- **EXERCISE INPUTS**
◇ ◇ ◇ ◇
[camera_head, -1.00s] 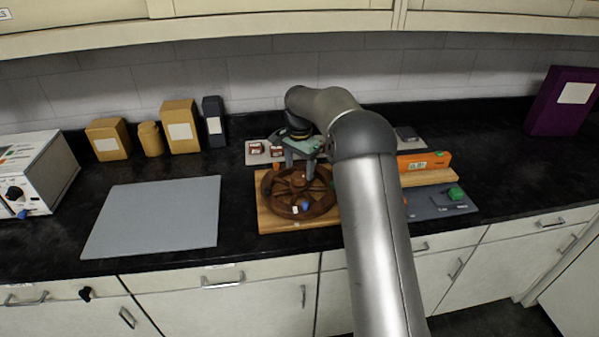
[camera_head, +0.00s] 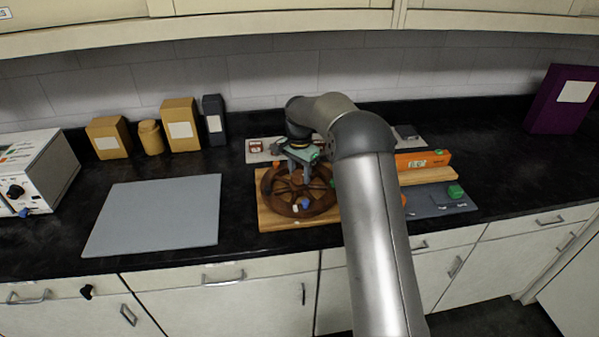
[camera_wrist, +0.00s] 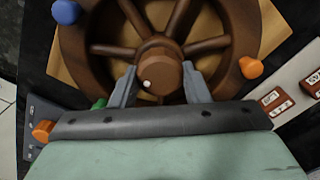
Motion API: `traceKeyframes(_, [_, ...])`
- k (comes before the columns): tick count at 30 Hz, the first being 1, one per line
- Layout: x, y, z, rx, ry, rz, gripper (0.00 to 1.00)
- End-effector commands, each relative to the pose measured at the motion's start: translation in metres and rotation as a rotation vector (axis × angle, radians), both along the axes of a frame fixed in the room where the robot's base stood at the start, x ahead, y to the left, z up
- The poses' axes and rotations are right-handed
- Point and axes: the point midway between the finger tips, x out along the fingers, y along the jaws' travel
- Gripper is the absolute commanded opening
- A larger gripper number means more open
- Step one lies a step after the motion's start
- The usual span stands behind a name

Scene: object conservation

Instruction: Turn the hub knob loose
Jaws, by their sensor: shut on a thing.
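A brown spoked wooden wheel (camera_head: 271,201) lies flat on a wooden board (camera_head: 269,222); it also fills the upper part of the wrist view (camera_wrist: 95,60). The round brown hub knob (camera_wrist: 159,74) stands at the wheel's centre, with a small white dot on its face. My gripper (camera_wrist: 159,82) is shut on the hub knob, one grey finger on each side. In the head view my gripper (camera_head: 296,180) points down over the hub and hides the knob there.
Coloured pegs sit around the rim, including a blue one (camera_wrist: 66,12) and an orange one (camera_wrist: 251,68). An orange level (camera_head: 423,160) and a grey tray with a green piece (camera_head: 455,191) stand to the right. A clear grey mat (camera_head: 152,217) lies left.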

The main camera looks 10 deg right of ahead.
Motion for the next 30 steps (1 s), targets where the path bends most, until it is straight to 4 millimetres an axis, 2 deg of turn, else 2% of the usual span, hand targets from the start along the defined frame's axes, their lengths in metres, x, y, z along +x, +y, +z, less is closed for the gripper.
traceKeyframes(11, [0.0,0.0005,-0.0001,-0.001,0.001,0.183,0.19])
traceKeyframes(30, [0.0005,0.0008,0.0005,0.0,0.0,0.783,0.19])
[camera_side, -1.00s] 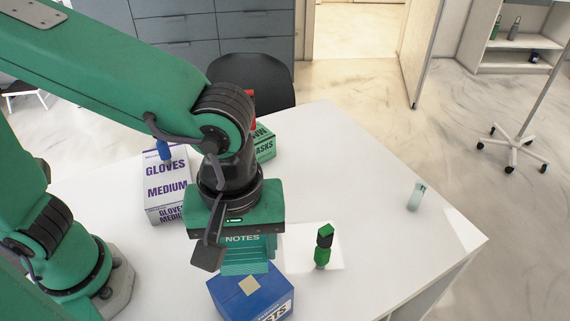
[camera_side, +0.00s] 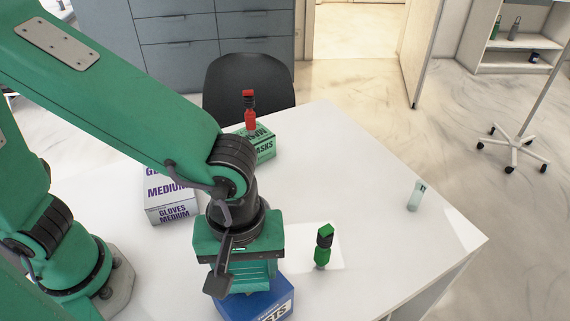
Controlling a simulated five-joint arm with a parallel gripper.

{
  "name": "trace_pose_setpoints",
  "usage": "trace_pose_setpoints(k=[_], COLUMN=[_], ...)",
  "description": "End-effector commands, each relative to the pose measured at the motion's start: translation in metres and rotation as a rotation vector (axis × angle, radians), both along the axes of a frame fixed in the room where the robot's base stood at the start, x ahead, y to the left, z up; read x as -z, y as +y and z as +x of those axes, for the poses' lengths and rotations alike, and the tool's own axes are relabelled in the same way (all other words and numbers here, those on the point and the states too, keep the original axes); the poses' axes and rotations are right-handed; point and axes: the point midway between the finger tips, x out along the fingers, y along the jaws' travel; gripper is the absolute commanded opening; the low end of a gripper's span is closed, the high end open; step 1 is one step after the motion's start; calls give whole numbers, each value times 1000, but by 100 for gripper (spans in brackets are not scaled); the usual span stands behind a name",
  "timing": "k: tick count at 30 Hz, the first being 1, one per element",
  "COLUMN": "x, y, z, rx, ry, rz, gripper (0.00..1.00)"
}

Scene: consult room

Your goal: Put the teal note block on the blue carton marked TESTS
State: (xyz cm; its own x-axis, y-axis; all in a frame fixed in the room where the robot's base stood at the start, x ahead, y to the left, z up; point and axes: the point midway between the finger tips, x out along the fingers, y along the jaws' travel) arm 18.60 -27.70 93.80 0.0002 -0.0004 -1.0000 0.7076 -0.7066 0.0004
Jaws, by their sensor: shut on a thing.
◇ ◇ ◇ ◇
- **GOAL OF THE EXERCISE**
Drop the pictures and reproduce the rest of the entries above exactly.

- **ANSWER TO THIS TASK**
[camera_head, -1.00s] 
[camera_head, +0.00s] 
[camera_wrist, +0.00s] 
Motion API: `traceKeyframes(_, [_, ...])`
- k (comes before the columns): tick count at 30 Hz, the first being 1, one per line
- Layout: x, y, z, rx, ry, rz, gripper (0.00 to 1.00)
- End-effector commands, each relative to the pose measured at the motion's start: translation in metres and rotation as a rotation vector (axis × angle, radians), both along the axes of a frame fixed in the room where the robot's base stood at the start, x ahead, y to the left, z up
- The poses' axes and rotations are right-handed
- Point and axes: the point midway between the finger tips, x out along the fingers, y along the jaws' travel
- Gripper is the absolute commanded opening
- A larger gripper number means more open
- Step one lies a step after the motion's start
- The usual span stands behind a name

Scene: object conservation

Instruction: Turn the hub knob loose
Jaws, by their sensor: shut on a thing.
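A brown spoked wooden wheel (camera_head: 271,201) lies flat on a wooden board (camera_head: 269,222); it also fills the upper part of the wrist view (camera_wrist: 95,60). The round brown hub knob (camera_wrist: 159,74) stands at the wheel's centre, with a small white dot on its face. My gripper (camera_wrist: 159,82) is shut on the hub knob, one grey finger on each side. In the head view my gripper (camera_head: 296,180) points down over the hub and hides the knob there.
Coloured pegs sit around the rim, including a blue one (camera_wrist: 66,12) and an orange one (camera_wrist: 251,68). An orange level (camera_head: 423,160) and a grey tray with a green piece (camera_head: 455,191) stand to the right. A clear grey mat (camera_head: 152,217) lies left.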

The main camera looks 10 deg right of ahead.
Motion for the next 30 steps (1 s), targets where the path bends most, until it is straight to 4 millimetres an axis, 2 deg of turn, else 2% of the usual span, hand targets from the start along the defined frame's axes, their lengths in metres, x, y, z along +x, +y, +z, less is closed for the gripper.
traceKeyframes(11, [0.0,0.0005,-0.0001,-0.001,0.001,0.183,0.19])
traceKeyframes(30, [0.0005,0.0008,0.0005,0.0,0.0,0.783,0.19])
[camera_side, -1.00s] 
[camera_side, +0.00s] 
Controlling a simulated five-joint arm with a parallel gripper.

{
  "name": "trace_pose_setpoints",
  "usage": "trace_pose_setpoints(k=[_], COLUMN=[_], ...)",
  "description": "End-effector commands, each relative to the pose measured at the motion's start: translation in metres and rotation as a rotation vector (axis × angle, radians), both along the axes of a frame fixed in the room where the robot's base stood at the start, x ahead, y to the left, z up; read x as -z, y as +y and z as +x of those axes, for the poses' lengths and rotations alike, and the tool's own axes are relabelled in the same way (all other words and numbers here, those on the point and the states too, keep the original axes); the poses' axes and rotations are right-handed; point and axes: the point midway between the finger tips, x out along the fingers, y along the jaws' travel; gripper is the absolute commanded opening; the low end of a gripper's span is closed, the high end open; step 1 is one step after the motion's start; calls give whole numbers, each value times 1000, but by 100 for gripper (spans in brackets are not scaled); the usual span stands behind a name",
  "timing": "k: tick count at 30 Hz, the first being 1, one per element",
  "COLUMN": "x, y, z, rx, ry, rz, gripper (0.00..1.00)"
}

Scene: consult room

Your goal: Put the teal note block on the blue carton marked TESTS
State: (xyz cm; its own x-axis, y-axis; all in a frame fixed in the room where the robot's base stood at the start, x ahead, y to the left, z up; point and axes: the point midway between the finger tips, x out along the fingers, y along the jaws' travel) arm 18.60 -27.70 93.80 0.0002 -0.0004 -1.0000 0.7076 -0.7066 0.0004
Jaws, by their sensor: shut on a thing.

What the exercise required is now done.